Correa, por seu lado, acusou Noboa de comprar votos e de tentar frear a chegada da AP ao poder para manter os privilégios do que chama de 'oligarquia corrupta'.

A lei equatoriana não impede que candidatos distribuam brindes aos eleitores, e a veiculação da propaganda eleitoral na TV e no rádio é paga - e permitida desde que os partidos não excedam o limite de gastos de aproximadamente US$ 650 mil, estabelecido pelo TSE. Os dois partidos, no entanto, estouraram esse limite e tiveram as contas de campanha congeladas pela Justiça.

Ao longo da campanha, Noboa distribuiu cadeiras de rodas e camisetas. Por meio de uma fundação instituída por ele, liberou milhares de pedidos de microcréditos - de até US$ 1 mil - para trabalhadores autônomos e microempresários. Correa denunciou o abuso do poder econômico de seu adversário no TSE, mas as denúncias foram consideradas improcedentes.

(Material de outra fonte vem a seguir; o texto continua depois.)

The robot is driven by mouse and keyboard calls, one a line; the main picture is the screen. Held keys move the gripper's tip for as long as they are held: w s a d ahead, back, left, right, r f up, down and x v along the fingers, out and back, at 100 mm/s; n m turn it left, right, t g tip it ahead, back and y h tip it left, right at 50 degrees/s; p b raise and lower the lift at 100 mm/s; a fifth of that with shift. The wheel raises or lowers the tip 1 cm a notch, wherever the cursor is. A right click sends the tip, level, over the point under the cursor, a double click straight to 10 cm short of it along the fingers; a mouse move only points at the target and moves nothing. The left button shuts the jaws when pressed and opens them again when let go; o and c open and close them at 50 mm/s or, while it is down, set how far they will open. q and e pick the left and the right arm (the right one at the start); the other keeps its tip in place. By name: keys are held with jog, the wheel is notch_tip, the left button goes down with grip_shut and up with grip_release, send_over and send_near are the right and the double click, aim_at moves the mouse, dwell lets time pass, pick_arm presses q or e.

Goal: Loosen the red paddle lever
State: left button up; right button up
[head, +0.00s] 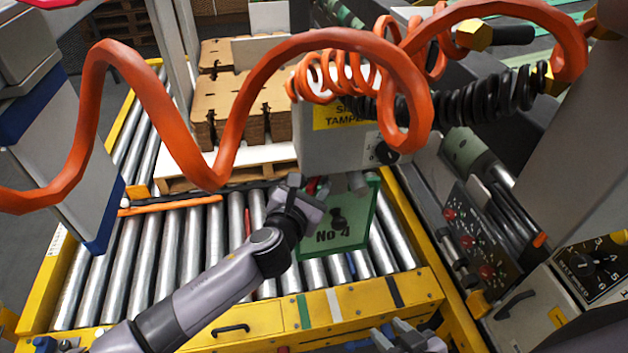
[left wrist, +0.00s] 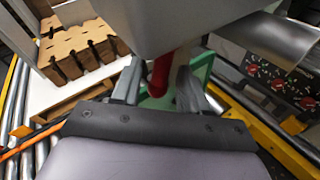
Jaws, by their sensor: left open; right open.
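The red paddle lever (left wrist: 160,74) hangs below a grey box and lies between the fingers of my left gripper (left wrist: 158,84) in the left wrist view. The fingers are open, one on each side, with the red part nearer the left finger; I cannot tell whether they touch it. In the head view my left gripper (head: 308,190) is under the grey box (head: 345,150), and only a bit of red shows beside it. My right gripper (head: 408,338) is open and empty at the bottom edge, over the yellow frame.
An orange coiled hose (head: 190,150) loops across the head view. Cardboard boxes (head: 245,100) stand on a pallet behind the rollers (head: 170,250). A control panel (head: 480,245) is at right.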

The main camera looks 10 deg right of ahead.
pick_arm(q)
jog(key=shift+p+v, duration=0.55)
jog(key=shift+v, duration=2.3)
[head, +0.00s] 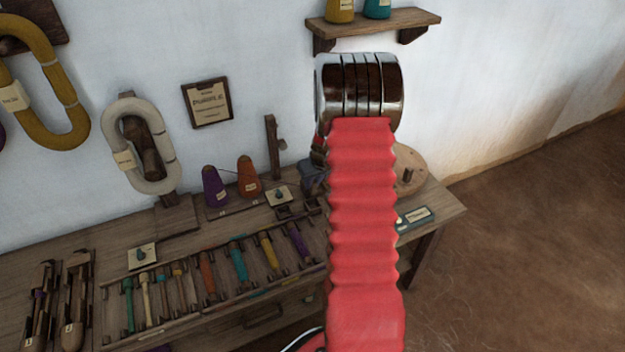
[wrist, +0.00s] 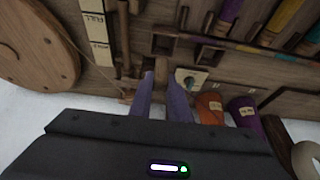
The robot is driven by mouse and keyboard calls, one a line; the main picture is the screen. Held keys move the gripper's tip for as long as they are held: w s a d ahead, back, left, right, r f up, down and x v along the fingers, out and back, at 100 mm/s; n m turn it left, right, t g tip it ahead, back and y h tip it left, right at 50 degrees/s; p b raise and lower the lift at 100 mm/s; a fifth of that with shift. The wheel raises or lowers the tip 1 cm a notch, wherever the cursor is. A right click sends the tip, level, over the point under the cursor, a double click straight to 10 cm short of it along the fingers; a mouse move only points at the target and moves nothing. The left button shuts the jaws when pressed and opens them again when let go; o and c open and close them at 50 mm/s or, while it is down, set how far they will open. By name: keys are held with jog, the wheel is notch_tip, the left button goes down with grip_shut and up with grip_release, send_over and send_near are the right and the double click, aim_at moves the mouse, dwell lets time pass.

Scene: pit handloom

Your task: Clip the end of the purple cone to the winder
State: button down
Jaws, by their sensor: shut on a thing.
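The purple cone (head: 215,188) stands at the back of the bench, left of the orange cone (head: 249,178). In the wrist view the purple cone (wrist: 243,112) is right of my gripper, beyond the orange cone (wrist: 210,108). My gripper (wrist: 160,80) shows two grey-purple fingers close together. They are shut on the yarn end, too thin to make out between them. The winder's round wooden disc (wrist: 35,48) is left of the fingers, apart from them. In the head view my arm partly covers the disc (head: 410,166) and most of my gripper.
A board marked FULL (wrist: 97,35) is between the disc and the fingers. A small card (wrist: 190,80) lies close right of them. A rack of coloured bobbins (head: 215,280) fills the bench front. An upright post (head: 272,145) stands at the back. Open floor is at right.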

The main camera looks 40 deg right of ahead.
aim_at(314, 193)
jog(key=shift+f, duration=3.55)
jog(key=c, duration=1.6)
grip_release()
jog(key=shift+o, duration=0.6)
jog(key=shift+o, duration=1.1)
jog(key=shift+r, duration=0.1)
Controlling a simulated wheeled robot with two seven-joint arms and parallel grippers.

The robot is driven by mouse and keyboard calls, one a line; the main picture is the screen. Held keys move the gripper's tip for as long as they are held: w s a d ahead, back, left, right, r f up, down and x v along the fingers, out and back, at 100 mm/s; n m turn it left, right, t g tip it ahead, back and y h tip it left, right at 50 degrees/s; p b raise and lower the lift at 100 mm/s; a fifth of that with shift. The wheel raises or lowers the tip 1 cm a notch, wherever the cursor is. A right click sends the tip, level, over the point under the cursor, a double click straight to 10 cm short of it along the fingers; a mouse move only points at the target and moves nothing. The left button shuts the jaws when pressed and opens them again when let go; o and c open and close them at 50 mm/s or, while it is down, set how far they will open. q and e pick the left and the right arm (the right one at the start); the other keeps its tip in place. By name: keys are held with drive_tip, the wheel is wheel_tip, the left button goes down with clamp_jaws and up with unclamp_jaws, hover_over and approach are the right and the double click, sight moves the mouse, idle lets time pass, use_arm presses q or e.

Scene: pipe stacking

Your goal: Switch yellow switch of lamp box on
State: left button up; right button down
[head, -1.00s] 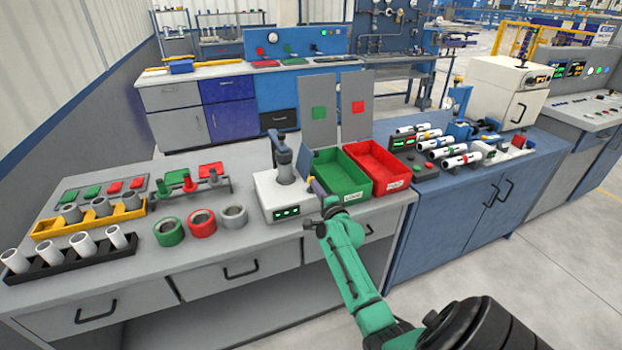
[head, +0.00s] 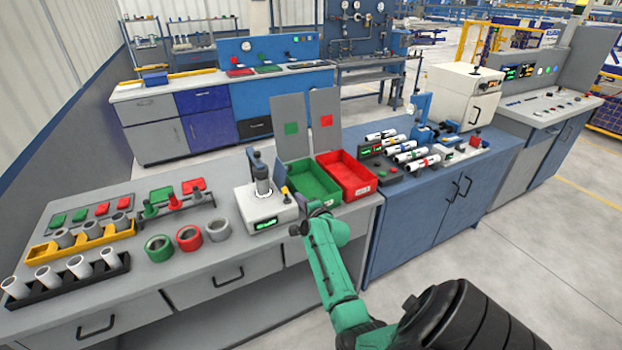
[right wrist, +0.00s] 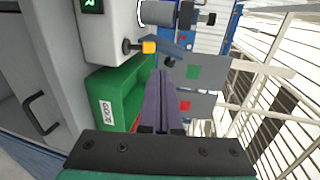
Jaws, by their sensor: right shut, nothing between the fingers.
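The lamp box is a white box (head: 270,214) with a green display on the grey bench, and it also shows at the top of the right wrist view (right wrist: 104,30). A grey cylinder (head: 262,180) stands on it, with a bright white ring at its foot. The yellow switch (head: 285,190) is at the box's right side; in the right wrist view its yellow tip (right wrist: 149,47) sits on a dark stem. My right gripper (right wrist: 166,76) is shut and empty, its fingertips a little apart from the switch. My left gripper is not in view.
A green bin (head: 312,182) and a red bin (head: 346,174) stand right of the box. Green, red and grey rings (head: 189,238) lie to its left. A blue cabinet (head: 440,200) with white pipes adjoins the bench.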

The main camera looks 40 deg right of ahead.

MANDATOS INCOMPLETOS Ao longo dos últimos dez anos, nada menos do que três presidentes eleitos do Equador não puderam terminar de cumprir seu mandato:

Abdala Bucaram (1996) - Deposto em 1997 pelo Congresso, depois de ser declarado 'mentalmente incapaz' de exercer o cargo de presidente.

Jamil Mahuad (1998) - Deposto no ano 2000, acusado de corrupção e em meio a uma grave crise econômica, por uma rebelião liderada pelo movimento indígena e por militares.

Lúcio Gutiérrez (2003) - Teve o cargo declarado vago pelo Congresso em 2005, apesar de nunca ter abandonado a sede do governo até ser removido por militares e partir para o exílio no Brasil.